The Return of the Railfan

It’s been awhile since I’ve blogged about my hobby of railfanning – mainly because there has been so much else going on. But warmer weather is perfect for being outside and watching trains!

When I first got interested in trains, it was geared more towards the locomotives. I would watch for the locos, writing down their road numbers, and then seeing if I saw any of them again on a later date. Once the engines passed, I moved on, not really showing an interest in the rolling stock (the cars). Yesterday on my lunch break, I got to talking with another guy watching the trains and learned quite a bit about the cars, their numbering, their loads, etc. So now, instead of leaving after I’ve seen the locos, I watch all the cars, trying to identify their loads and then later doing some research as to what the cargo might be used for. It’s really quite fascinating to see how many different industries can be represented in one consist.

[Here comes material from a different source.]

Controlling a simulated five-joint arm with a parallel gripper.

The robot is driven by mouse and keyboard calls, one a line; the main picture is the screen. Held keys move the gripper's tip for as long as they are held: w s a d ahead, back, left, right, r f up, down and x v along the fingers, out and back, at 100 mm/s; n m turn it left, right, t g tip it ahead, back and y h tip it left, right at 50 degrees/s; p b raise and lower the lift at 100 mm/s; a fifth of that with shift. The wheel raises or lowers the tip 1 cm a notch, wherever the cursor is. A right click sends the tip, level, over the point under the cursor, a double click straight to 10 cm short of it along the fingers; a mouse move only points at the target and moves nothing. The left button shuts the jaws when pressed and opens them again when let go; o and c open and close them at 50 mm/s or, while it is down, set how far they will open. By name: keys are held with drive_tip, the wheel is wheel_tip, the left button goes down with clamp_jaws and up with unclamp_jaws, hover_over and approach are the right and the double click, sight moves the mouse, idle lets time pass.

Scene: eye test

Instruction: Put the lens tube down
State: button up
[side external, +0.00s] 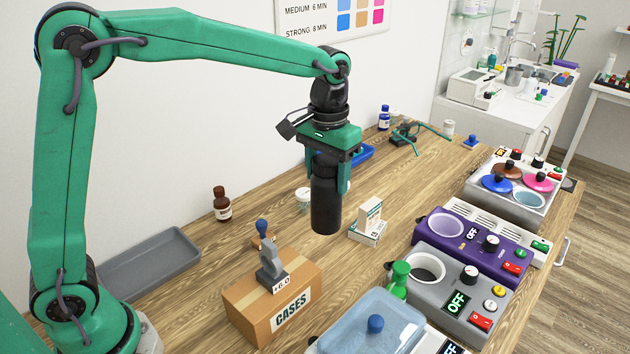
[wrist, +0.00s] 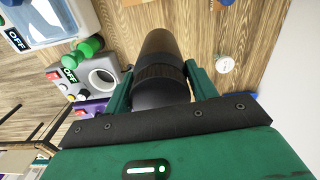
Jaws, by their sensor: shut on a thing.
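The lens tube is a black cylinder (side external: 326,208) and hangs upright below my gripper (side external: 327,183) near the middle of the side view. My gripper is shut on its upper part, with one green finger on each side. Its lower end appears to be above the wooden table (side external: 190,308), but the exact gap is hard to tell. In the wrist view the tube (wrist: 160,50) points away from the camera between the fingers of my gripper (wrist: 160,72). The fingers and the tube hide part of the table behind them.
A CASES carton (side external: 250,322) bearing a grey stamp-like piece (side external: 272,262) stands front left of the tube. Small white boxes (side external: 368,228) lie close right. Purple (side external: 465,240) and grey heater units (side external: 470,300) line the right edge. A grey tray (side external: 150,268) lies left. Bare wood shows between.

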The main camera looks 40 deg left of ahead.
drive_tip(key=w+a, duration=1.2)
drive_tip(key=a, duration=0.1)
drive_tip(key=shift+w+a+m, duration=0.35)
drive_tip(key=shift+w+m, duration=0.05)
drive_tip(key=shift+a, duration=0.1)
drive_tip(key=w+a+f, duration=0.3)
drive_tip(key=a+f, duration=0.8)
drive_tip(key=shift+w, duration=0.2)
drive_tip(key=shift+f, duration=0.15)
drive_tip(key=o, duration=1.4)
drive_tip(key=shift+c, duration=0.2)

I will usually try to write down the time I see the train, the direction it’s heading, the loco type & road number, and any information on the rolling stock. Let me give an example. Today, at 12:25 p.m., an eastbound train past by, headed up by #’s 9317 & 9226 (both D940CW or Dash-9 for short). Among the cargo was a grain car, a tank car for latex, treated railroad ties (the wooden beams that go under the rails) and a tank of sulfuric acid. The treated RR ties were most likely coming from Koppler, Inc in Roanoke County. Yesterday I saw a load of untreated ones going in the opposite direction, most likely to the same Koppler plant to be treated.

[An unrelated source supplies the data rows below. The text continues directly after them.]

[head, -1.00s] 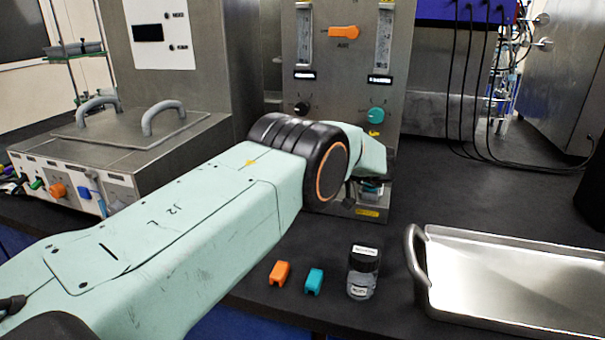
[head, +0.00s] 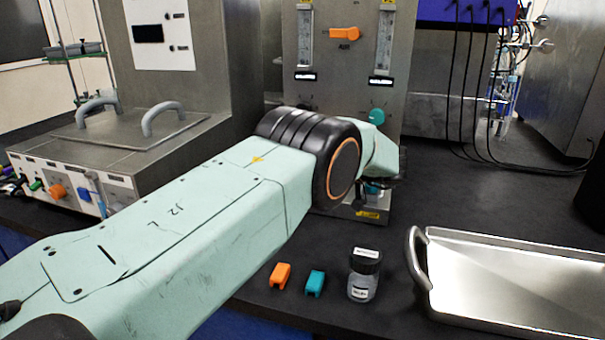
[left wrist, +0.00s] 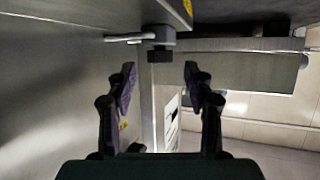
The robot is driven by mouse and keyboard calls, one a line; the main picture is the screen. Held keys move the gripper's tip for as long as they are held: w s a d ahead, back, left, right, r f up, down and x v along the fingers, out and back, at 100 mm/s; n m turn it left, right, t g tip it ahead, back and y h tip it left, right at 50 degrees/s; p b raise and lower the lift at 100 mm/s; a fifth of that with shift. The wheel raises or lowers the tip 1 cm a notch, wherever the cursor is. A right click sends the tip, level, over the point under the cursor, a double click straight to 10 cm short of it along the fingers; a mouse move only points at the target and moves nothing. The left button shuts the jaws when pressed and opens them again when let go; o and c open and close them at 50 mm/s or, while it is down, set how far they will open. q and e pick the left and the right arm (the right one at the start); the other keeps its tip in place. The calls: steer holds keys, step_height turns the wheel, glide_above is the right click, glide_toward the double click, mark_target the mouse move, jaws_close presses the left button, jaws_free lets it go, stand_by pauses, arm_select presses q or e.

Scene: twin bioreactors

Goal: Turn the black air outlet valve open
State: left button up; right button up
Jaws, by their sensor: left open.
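A steel panel (head: 345,80) with flow tubes stands at the back centre of the head view. The black round knob seen earlier at its lower left is now hidden behind my left arm. In the left wrist view my left gripper (left wrist: 159,70) is open and empty, its two fingers well apart. A small dark fitting (left wrist: 161,55) with a grey body and a pale rod shows between and just beyond the fingertips. I cannot tell whether it is the black air outlet valve. In the head view the gripper is mostly hidden behind my wrist. My right gripper is not in view.
An orange valve (head: 344,33) and a teal knob (head: 377,115) are on the panel. An orange clip (head: 280,275), a teal clip (head: 315,283) and a black-capped bottle (head: 364,274) stand in front. A metal tray (head: 428,285) lies at right; a lidded steel bath (head: 130,140) stands at left.

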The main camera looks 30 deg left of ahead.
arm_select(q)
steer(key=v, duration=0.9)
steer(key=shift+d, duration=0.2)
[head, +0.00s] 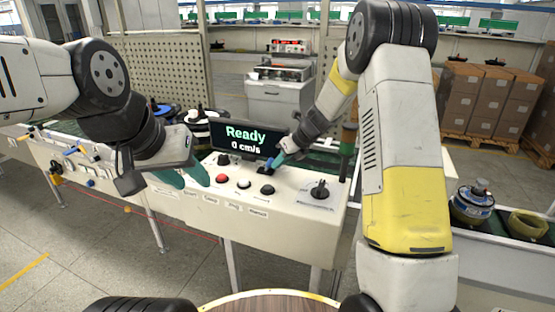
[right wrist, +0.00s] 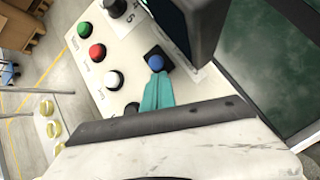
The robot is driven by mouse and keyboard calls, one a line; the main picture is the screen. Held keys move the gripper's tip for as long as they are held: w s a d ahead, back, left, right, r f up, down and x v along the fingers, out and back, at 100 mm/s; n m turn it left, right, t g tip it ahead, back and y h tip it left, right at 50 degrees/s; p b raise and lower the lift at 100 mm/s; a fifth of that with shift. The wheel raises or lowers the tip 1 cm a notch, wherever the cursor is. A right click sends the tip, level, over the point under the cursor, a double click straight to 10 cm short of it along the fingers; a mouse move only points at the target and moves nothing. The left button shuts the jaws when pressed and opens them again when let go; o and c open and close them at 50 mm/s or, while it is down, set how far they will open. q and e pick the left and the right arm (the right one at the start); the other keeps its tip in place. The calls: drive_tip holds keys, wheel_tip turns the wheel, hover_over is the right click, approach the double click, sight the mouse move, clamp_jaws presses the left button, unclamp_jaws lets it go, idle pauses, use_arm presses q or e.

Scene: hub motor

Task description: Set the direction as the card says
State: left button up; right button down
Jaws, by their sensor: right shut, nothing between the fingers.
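A pale control panel (head: 290,203) carries a display (head: 243,139) reading "Ready" and "0 cm/s". On it are a red button (head: 222,178), a white button (head: 244,184), a black button (head: 267,190) and a black rotary switch (head: 320,189) at the right. My right gripper (head: 278,159) is shut and empty, low over the panel. My left gripper (head: 183,178) is open and empty over the panel's left end. I cannot make out a card.
The right wrist view also shows a green button (right wrist: 84,30) and a black knob (right wrist: 115,6) with numbers. A motor part (head: 472,203) and a yellow-green ring (head: 527,225) lie on the right conveyor. Stacked boxes (head: 475,90) stand behind.

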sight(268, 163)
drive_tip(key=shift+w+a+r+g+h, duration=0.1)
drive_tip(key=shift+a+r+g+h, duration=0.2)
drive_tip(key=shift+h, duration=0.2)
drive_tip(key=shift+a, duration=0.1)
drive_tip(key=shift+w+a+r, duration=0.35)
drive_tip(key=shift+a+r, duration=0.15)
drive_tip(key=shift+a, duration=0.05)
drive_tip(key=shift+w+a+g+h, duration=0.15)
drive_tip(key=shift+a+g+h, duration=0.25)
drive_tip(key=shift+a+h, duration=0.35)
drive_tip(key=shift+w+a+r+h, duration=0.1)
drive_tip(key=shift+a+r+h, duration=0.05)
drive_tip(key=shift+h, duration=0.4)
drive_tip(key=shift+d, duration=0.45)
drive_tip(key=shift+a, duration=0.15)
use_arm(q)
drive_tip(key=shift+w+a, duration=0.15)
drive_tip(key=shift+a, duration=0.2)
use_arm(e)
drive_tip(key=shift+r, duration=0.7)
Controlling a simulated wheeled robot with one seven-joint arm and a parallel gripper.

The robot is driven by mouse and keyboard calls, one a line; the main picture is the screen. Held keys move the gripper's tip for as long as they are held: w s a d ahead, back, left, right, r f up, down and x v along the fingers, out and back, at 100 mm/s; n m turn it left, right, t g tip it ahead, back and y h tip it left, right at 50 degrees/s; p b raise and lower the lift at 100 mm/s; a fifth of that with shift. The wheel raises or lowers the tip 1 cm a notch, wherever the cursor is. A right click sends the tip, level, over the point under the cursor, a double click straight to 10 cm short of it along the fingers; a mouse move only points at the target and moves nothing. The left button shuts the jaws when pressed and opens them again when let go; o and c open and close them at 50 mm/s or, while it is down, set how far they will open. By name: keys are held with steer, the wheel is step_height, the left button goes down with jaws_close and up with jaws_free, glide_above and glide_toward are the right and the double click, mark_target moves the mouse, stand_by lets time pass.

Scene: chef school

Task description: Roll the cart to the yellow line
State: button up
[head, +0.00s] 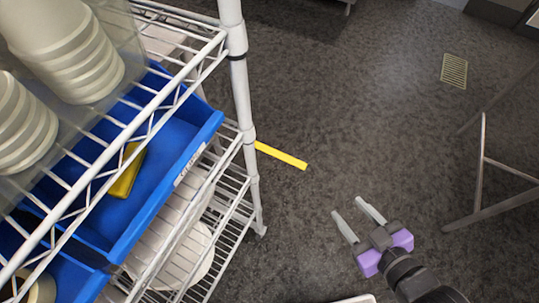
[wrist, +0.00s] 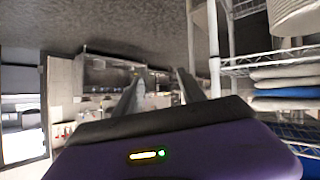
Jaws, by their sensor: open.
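The cart (head: 241,95) is a white wire-shelf rack with upright posts at the left of the head view. Its near corner post reaches the floor near the middle of the picture. The yellow line (head: 281,156) is a short strip on the dark floor, just right of the post; its left end meets the post in the picture, and any part beyond is hidden. My gripper (head: 349,208) is open and empty, to the right of the cart and apart from it. In the wrist view, its fingers (wrist: 160,85) point away and the cart (wrist: 215,75) stands at the right.
The cart carries stacked white containers (head: 75,50), blue bins (head: 175,135) with a yellow item (head: 128,172) in one, and white dishes (head: 195,255) lower down. A metal-legged frame (head: 481,165) stands at the right. A floor drain (head: 454,70) lies at upper right. The floor between is clear.

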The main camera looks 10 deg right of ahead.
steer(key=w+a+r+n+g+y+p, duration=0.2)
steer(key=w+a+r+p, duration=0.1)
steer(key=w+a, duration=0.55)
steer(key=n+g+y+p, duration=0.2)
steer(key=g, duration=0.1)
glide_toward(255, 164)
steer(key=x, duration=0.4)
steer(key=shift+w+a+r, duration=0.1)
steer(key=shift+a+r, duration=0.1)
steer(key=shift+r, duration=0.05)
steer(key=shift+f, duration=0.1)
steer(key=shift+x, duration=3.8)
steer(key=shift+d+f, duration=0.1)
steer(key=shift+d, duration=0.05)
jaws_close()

There was also a tanker car of sulfuric acid. According to Wikipedia, “sulfuric acid is produced in greater amounts than any other chemical besides water.” Its uses include ore processing, fertilizer manufacturing, oil refining, wastewater processing, and chemical synthesis. Here’s where another interesting bit about railfanning comes in. Each and every car has its own identification number, or reporting mark, similar to the road numbers on locomotives and are assigned by the Association of American Railroads (AAR). These numbers indicate who owns the car. If the last letter in the series of letters is an “X,” this indicates a privately owned car. For example, the ID on this tanker car of sulfuric acid was GCTX 413208. A quick Google search helped me to find out that this car is owned by the General Chemical Corporation. So any car with the letters “GCTX” is owned by the General Chemical Corporation. Wikipedia has a list of all AAR reporting marks here: http://en.wikipedia.org/wiki/Reporting_mark. A Google search on GCC reveals that they are “among the largest North American suppliers of sulfuric acid” and that they have a terminal in Covington, Virginia, which is probably where the tank (most likely an empty one) was headed.

All that info from one day’s railfanning. Fascinating stuff.